Pero esto no es algo raro en el estado uruguayo. Toda búsqueda de acceso a la información pública suele chocar contra el muro implacable de la burocracia estatal. Incluso con la ley creada hace un par de años para ese fin, que habilita una instancia judicial para combatir ese secretismo público, la tarea sigue siendo durísima. La ley establece que en una primera instancia, el pedido debe ser hecho a la propia oficina pública, y es casi imposible que alguna de ellas se digne responder afrmativamente. Siempre con excusas, siempre con derivas burocráticas, siempre apelando a alguna chicana para esconder los datos a quienes en el fondo son sus dueños, la ciudadanía.

Tal vez el único caso expeditivo en los últimos tiempos haya sido el de la calidad del agua de OSE en Maldonado, pero en todos los demás casos, siempre se debe terminar en la Justicia. Recientemente pasó algo parecido con el tema del proyecto Aratirí, antes con el sistema de espionaje policial llamado "El Guardián", con los manejos del Fondes, hasta con los datos de repetición en Secundaria. Parece haber una obsesión compulsiva de parte de los funcionarios públicos por creer que todo lo que hacen es secreto. Por ejemplo días atrás se supo que las autoridades de Ancap pretenden obligar a todos sus funcionarios a firmar un documento de confidencialidad, para que no puedan informar a nadie de lo que allí ocurre. Algo semejante ha pasado anteriormente en Antel.

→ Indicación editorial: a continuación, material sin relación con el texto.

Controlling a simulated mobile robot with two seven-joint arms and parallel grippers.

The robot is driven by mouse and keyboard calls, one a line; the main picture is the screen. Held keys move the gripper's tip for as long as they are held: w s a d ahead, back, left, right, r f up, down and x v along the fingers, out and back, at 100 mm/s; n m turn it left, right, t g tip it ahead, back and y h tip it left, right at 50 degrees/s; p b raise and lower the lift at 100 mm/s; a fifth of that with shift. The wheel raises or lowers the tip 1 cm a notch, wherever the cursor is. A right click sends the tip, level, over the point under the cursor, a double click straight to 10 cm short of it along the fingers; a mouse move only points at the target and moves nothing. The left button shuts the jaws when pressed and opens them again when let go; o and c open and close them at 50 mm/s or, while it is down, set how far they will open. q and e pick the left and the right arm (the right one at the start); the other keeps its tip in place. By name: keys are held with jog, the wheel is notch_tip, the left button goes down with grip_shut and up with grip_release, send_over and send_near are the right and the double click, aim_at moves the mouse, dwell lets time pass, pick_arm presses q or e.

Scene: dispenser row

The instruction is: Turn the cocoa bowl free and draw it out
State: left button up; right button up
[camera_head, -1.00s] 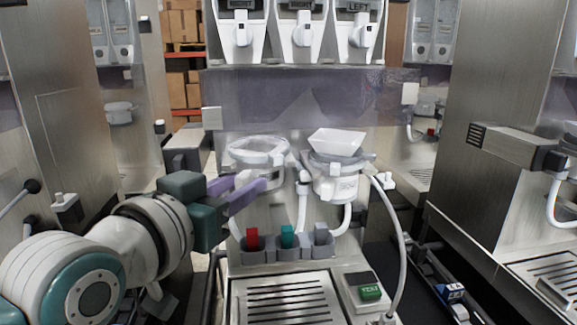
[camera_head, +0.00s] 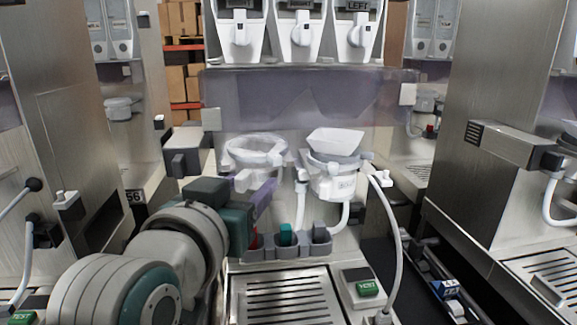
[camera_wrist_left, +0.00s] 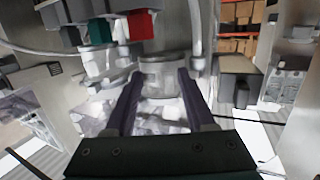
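Two clear-and-white mixing bowls are on the machine front, a left one (camera_head: 255,152) and a right one (camera_head: 338,184) with a white funnel (camera_head: 336,141) on top. The right bowl's label is too small to read, so I cannot tell which is the cocoa bowl. My left gripper (camera_head: 252,190) is just below and in front of the left bowl. In the left wrist view its purple fingers (camera_wrist_left: 160,100) are apart, with a pale translucent cylindrical part (camera_wrist_left: 165,76) showing between them; contact is unclear. My right gripper is not in view.
A grey holder (camera_head: 284,250) with red, teal and grey pieces sits below the bowls, close to my left gripper. A drip grille (camera_head: 285,297) and a green button (camera_head: 368,289) are lower down. A white hose (camera_head: 397,240) hangs right. Neighbouring machines stand on both sides.

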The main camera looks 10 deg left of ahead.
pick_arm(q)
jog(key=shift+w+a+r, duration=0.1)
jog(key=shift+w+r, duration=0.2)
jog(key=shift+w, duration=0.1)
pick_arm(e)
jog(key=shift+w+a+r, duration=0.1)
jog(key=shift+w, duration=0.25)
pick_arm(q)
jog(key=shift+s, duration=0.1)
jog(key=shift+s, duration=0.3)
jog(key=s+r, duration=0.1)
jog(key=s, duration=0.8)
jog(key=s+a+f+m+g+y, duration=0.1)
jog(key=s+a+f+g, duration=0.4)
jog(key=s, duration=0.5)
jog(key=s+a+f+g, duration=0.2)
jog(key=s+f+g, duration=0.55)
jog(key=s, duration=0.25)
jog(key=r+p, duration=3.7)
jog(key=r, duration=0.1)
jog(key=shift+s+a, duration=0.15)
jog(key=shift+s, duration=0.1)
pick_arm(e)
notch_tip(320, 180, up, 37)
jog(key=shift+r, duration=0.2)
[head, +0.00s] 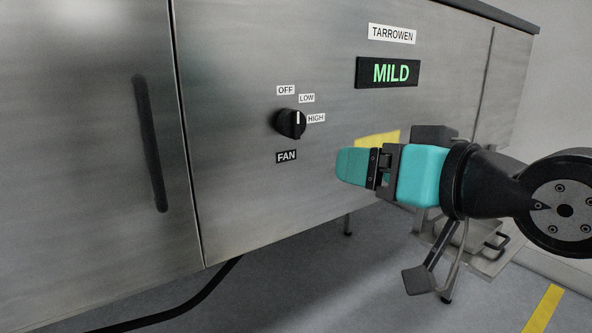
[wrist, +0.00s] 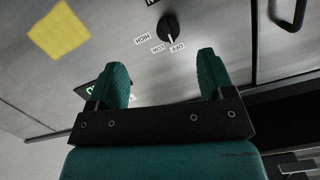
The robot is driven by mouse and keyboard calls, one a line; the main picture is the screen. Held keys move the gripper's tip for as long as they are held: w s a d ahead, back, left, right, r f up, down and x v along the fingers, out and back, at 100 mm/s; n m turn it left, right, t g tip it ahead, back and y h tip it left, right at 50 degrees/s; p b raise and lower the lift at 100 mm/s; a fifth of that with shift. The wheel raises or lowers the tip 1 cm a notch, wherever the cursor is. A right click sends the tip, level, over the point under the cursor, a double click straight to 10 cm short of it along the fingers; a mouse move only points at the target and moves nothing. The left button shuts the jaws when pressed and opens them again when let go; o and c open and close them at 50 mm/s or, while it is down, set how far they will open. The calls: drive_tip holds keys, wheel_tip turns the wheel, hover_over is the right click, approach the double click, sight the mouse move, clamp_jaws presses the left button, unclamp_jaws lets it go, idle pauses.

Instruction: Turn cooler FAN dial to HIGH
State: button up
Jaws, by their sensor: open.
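The black FAN dial (head: 291,123) sits on the steel cooler front, with OFF, LOW and HIGH labels around its upper right. Its white mark points roughly up, and in the wrist view the dial (wrist: 168,27) has its mark toward OFF. My gripper (head: 352,166) has teal fingers and is to the right of and below the dial in the head view, apart from it. In the wrist view my gripper (wrist: 162,68) is open and empty, with the dial beyond the gap between the fingertips.
A display (head: 388,73) reads MILD in green under a TARROWEN label (head: 392,33). A black door handle (head: 150,143) is left of the dial. A yellow patch (head: 378,140) is on the cooler front, partly behind my gripper. The panel around the dial is clear.

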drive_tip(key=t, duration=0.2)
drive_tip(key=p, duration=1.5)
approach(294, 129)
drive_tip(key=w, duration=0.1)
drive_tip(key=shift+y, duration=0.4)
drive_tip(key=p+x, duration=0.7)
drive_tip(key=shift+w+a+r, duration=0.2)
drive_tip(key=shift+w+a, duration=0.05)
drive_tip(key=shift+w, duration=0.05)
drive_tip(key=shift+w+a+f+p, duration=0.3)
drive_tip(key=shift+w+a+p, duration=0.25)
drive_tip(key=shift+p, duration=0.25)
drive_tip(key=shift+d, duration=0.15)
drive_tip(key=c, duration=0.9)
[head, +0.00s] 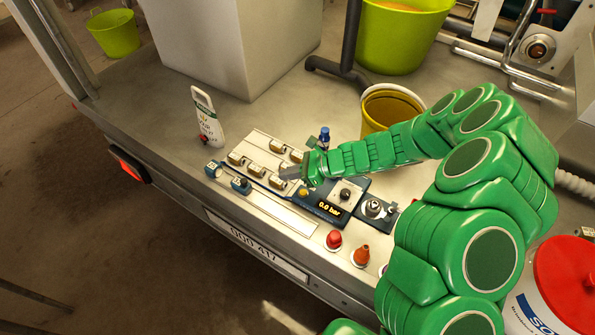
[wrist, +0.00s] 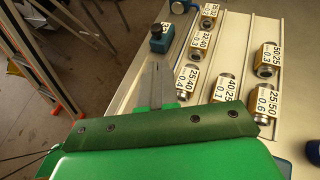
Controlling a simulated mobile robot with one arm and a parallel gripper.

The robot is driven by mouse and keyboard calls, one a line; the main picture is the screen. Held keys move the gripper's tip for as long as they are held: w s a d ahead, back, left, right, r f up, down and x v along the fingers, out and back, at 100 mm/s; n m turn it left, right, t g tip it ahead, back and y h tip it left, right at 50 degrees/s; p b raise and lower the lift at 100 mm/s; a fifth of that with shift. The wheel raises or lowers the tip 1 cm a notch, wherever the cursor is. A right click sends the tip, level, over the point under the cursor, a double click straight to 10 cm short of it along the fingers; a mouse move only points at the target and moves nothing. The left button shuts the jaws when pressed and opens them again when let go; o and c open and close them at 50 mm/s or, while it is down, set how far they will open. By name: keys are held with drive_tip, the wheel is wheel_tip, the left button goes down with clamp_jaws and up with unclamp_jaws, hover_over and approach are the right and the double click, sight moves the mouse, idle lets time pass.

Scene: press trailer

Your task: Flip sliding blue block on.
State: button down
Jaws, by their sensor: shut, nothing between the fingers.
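Two small blue blocks sit near the trailer's front edge in the head view: one at the left (head: 214,170) and one (head: 241,185) to its right. I cannot tell which one slides. In the wrist view, one blue block (wrist: 162,38) with a dark raised piece on top lies beyond the fingertips, and another (wrist: 180,6) is behind it at the top edge.
A control box reading 0.0 bar (head: 333,209) and a red button (head: 334,239) are to the right. Bare deck lies to the left.

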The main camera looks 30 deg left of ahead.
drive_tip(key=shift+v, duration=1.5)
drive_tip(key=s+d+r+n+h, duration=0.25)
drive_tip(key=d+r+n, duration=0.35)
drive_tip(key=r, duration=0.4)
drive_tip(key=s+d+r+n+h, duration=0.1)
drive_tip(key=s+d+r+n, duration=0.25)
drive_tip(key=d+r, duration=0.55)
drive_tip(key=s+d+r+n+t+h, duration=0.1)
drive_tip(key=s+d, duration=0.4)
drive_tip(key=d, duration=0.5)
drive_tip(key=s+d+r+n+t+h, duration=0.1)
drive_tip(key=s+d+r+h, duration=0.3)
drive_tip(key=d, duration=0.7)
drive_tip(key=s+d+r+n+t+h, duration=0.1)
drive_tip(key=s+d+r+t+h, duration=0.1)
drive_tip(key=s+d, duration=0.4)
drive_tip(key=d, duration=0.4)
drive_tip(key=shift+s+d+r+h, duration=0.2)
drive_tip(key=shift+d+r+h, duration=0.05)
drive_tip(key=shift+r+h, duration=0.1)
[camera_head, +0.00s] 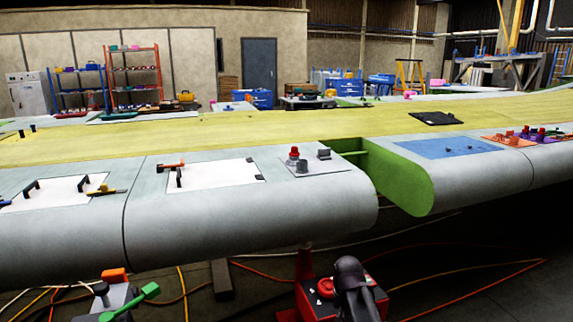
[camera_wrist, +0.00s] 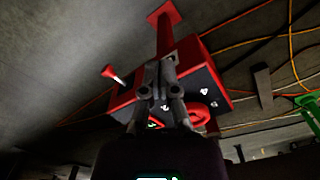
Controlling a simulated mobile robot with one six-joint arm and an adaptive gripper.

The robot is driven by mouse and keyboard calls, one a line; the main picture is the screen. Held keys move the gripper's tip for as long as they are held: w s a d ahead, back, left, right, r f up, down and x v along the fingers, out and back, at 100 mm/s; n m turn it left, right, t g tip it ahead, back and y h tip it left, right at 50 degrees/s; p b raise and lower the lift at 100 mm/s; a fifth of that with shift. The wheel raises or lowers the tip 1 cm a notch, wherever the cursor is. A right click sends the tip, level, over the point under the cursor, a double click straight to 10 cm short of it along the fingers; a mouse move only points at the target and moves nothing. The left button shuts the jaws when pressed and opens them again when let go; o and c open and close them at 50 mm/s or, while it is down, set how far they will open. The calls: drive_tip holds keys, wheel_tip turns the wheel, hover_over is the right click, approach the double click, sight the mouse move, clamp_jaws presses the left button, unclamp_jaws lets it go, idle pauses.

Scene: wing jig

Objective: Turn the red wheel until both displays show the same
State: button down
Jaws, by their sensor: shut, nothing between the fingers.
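A red box-shaped unit (camera_head: 312,302) with a red post stands under the wing's front edge. It also shows in the wrist view (camera_wrist: 213,70), tilted, with a dark face. A red wheel (camera_wrist: 197,113) sits on that face, partly hidden behind my gripper; a round red part, probably the same wheel, shows on top of the unit in the head view (camera_head: 325,287). Small white marks and a green lit patch (camera_wrist: 153,125) show on the face, too small to read. My gripper (camera_wrist: 160,66) is shut and empty in front of the unit; whether it touches is unclear.
The grey wing (camera_head: 240,213) hangs above the unit, with a green-edged gap (camera_head: 400,180). A red-knobbed lever (camera_wrist: 112,74) sticks out at the unit's left. Orange and yellow cables cross the floor. A green handle (camera_head: 130,302) stands at lower left.

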Esto deja en evidencia un par de problemas serios que sufre Uruguay. El primero es la soberbia que padecen algunos funcionarios públicos, que creen que su condición de tal los pone por encima de los ciudadanos comunes. Todo lo contrario de la realidad, ya que ellos son servidores de la sociedad, y los primeros que deberían rendir cuentas.

El segundo, es el desequilibrio que existe en materia de los famosos pesos y contrapesos que deben regular el funcionamiento público en un país democrático. ¿Cómo pueden los ciudadanos tomar decisiones acertadas sobre los temas públicos, si sus propios empleados les esconden la información vital para poder evaluar su tarea?

A tal punto llega esta obsesión secretista del Estado, que en el período pasado se modificó la ley de acceso a la información pública, para que la misma no fuera tan "generosa" con los reclamantes. No se vio para ello una gran discusión ni reclamo de los partidos opositores.

Tal vez sea tiempo de revisar esta norma en forma integral, en atención a la mala fe que notoriamente domina a los estamentos públicos a la hora de rendir cuentas a sus ciudadanos. En los tiempos que corren resulta absurdo esa obsesión por negar una transparencia esencial y que cada vez es reclamada con mayor intensidad por la sociedad, para saber cómo manejan sus representantes sus intereses y sus recursos.

Es vital que una norma de este tipo ponga coto a la obsesión secretista de la burocracia y deje en claro quién es el verdadero soberano.